À l'échelle mondiale, la lutte contre le narcotrafic est confrontée à de nombreuses difficultés.

La "Cominera", nouvelle variété de cannabis, connaît un vif succès dans le département colombien de la Cauca. Cette plante, améliorée par voie agronomique, contient 18% de substance intoxicante, ce qui représente un taux extrêmement élevé [1]. Dans les zones contrôlées par le 6e Front des FARC [2], la tonne de "Cominera" s'achète 65 € aux cultivateurs, contre 30 € pour une tonne de feuilles de coca.

Concernant l'héroïne, l'Office des Nations Unies pour le crime et la drogue (ONUDC) a considéré comme un premier succès la diminution de la surface de culture de pavot en Afghanistan : 193 000 hectares en 2007 contre seulement 157 000 en 2008 qui permettaient une production de 7 700 tonnes d'opium [3]. Cependant, les fermiers afghans ont bien souvent planté du haschisch à la place du pavot, le pays devenant ainsi "l'un des principaux producteurs de cannabis au monde" avec 70 000 hectares en 2008. En Afghanistan, on compte désormais 230 000 hectares de cultures de stupéfiants contre environ 200 000 en 2007. Peut-on réellement parler de succès ? Rappelons que la production afghane de pavot a doublé entre 2006 et 2008, ce qui a permis la fabrication de quelque 750 tonnes d'héroïne. De plus, la culture du pavot a explosé (+ 300%) depuis l'attaque américaine d'octobre 2001. Selon le professeur Hamid Ghodse, expert auprès de l'International Narcotics Control Board, l'office scientifique de l'ONU, " la production d'opium en Afghanistan échappe à tout contrôle " [4].
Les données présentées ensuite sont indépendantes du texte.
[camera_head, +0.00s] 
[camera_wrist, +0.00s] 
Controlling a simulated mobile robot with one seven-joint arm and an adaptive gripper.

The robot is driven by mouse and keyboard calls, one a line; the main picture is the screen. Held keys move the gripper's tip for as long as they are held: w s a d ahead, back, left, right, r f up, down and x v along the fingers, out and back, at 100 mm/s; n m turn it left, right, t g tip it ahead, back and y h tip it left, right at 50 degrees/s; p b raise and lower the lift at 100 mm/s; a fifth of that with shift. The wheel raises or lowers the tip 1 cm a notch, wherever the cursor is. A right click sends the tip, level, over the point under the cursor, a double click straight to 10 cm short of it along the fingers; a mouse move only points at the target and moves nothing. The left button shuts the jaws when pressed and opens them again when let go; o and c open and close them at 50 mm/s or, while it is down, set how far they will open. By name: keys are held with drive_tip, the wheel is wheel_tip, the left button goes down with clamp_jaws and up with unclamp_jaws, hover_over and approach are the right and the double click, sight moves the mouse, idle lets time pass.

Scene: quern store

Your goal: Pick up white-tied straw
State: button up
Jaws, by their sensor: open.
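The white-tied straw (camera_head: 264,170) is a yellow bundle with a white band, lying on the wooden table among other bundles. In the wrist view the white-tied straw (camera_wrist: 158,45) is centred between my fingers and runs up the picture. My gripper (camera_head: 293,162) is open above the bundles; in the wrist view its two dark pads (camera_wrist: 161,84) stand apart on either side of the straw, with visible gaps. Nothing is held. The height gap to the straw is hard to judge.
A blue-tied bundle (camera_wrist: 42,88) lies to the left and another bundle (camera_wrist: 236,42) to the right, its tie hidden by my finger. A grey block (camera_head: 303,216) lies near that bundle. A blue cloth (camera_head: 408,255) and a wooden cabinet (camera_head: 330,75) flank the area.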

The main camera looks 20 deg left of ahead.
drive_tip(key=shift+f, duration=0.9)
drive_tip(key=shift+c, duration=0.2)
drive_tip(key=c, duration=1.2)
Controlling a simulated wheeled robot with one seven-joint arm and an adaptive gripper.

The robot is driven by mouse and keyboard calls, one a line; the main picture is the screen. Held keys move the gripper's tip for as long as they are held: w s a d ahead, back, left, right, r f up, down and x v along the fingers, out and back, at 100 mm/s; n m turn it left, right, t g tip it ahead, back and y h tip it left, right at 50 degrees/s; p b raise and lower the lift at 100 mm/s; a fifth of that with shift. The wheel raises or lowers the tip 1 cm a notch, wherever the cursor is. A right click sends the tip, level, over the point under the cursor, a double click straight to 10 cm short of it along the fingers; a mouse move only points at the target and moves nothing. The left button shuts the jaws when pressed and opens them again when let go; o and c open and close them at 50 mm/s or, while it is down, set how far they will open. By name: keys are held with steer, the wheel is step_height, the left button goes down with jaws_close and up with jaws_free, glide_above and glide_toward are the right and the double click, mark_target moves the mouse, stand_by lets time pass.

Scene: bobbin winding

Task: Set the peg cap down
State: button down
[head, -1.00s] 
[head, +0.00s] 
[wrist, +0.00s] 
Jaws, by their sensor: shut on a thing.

Par ailleurs, le " Triangle d'Or " (aux confins de la Birmanie, du Laos et de la Thaïlande) semble redémarrer. Jadis zone majeure de production d'opium et d'héroïne, ce " Triangle d'Or" a récemment été en passe d'être débarrassé de ses narco-cultures. Cependant, depuis 2008, les pavots fleurissent à nouveau sur les collines et vallées de la région. Près de 800 tonnes d'opium y ont été produites en 2008 (la moitié en Birmanie), ce qui a permis de fabriquer 70 tonnes de " China White ", l'héroïne la plus pure du monde. Alors que l'ONU évalue à 400 tonnes la " demande " mondiale d'héroïne, la capacité de production, toutes qualités confondues, était proche de 1 000 tonnes en 2008. Ces réserves stratégiques permettent ainsi aux narcos de subsister durant les " mauvaises" années, tout en bradant une héroïne pure dans les pays riches pour s'y créer une nouvelle clientèle.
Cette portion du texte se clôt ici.